The fashion retailer has introduced a ban on managers and subordinates having romantic relationships or even dating!
It is to be assumed that American Apparel did not want to repeat its experience with founder Dov Charney, notorious for the number of allegations of sexual harassment allegations and breaches of its anti-harassment policies he has faced, who finally exited in December 2014.
In the US strict policies on workplace relationships are common where sexual harassment is a strict liability claim offering big money compensation. Employers can avoid liability should a relationship turn sour resulting in allegations of harassment if there is no relationship in the first place.
Sexual harassment allegations are less lucrative for employees in the UK where employers can avoid liability by showing they have taken reasonable steps to prevent harassment from occurring, usually by having in place a policy prohibiting the same, and enforcing such policy through training.
It is not the relationships themselves that UK employers worry about, but the consequences of them.
If a senior member of staff has a relationship with a direct report there is an obvious potential conflict with the risk of the improper dissemination of confidential information, “pillow talk” or real or perceived favouritism. A business may be adversely affected if the relationship fails.
UK businesses do not generally ban dating or relationships but do have policies which require employees who start an intimate relationship to disclose it to their employer so that appropriate steps can be taken to avoid these concerns, for example, transferring one of the employees to a different part of the business or otherwise altering the working arrangements. If this is not practicable a dismissal with appropriate notice could follow, depending on the risks associated with the relationship. The policy would normally also make it clear that disciplinary action would be taken in the event that inappropriate behaviour takes place, not just liaisons in the broom cupboard but also breaches of confidentiality or evidence of favouritism.

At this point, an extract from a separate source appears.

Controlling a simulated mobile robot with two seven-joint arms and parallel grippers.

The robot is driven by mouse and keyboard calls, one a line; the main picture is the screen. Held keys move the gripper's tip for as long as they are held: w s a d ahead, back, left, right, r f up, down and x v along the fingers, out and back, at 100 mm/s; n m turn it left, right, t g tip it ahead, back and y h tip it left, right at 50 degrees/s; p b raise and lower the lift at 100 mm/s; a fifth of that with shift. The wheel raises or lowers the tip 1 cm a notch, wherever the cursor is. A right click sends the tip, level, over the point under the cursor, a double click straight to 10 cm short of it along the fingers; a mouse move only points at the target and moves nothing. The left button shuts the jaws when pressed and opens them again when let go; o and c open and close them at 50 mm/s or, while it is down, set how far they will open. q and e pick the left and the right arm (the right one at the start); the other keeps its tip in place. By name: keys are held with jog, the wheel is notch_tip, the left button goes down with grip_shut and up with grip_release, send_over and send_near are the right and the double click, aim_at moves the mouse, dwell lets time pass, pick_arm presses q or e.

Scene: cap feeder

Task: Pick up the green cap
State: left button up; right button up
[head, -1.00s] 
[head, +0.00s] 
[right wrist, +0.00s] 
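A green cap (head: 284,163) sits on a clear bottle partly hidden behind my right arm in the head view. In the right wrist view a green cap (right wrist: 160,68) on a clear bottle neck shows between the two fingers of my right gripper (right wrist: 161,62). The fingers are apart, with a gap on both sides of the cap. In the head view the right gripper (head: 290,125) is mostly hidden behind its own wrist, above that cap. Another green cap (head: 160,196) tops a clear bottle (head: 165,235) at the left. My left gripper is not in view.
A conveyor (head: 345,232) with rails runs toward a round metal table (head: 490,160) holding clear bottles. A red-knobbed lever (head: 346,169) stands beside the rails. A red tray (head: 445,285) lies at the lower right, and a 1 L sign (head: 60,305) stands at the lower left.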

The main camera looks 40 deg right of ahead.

Employees who are affected by the “relationships at work” policy may have claims for discrimination. For example, if a policy provides that if a relationship does develop then the junior member of staff will be moved (or even dismissed), statistically the junior employee may be more likely to be a woman and, if so, the employer’s actions may amount to indirect sex discrimination.
But the use of the policy may also be in breach of the right to family and private life under the Human Rights Act 1998. Whilst it is the case that unless an employee works for a public body, he or she would not be able to bring a claim for breach of human rights directly against his/her employer, all courts and tribunals are obliged to take the provisions of the Act into account when considering cases.
Given that statistics show a high number of relationships start at work, a carefully thought out policy is becoming an essential for employers.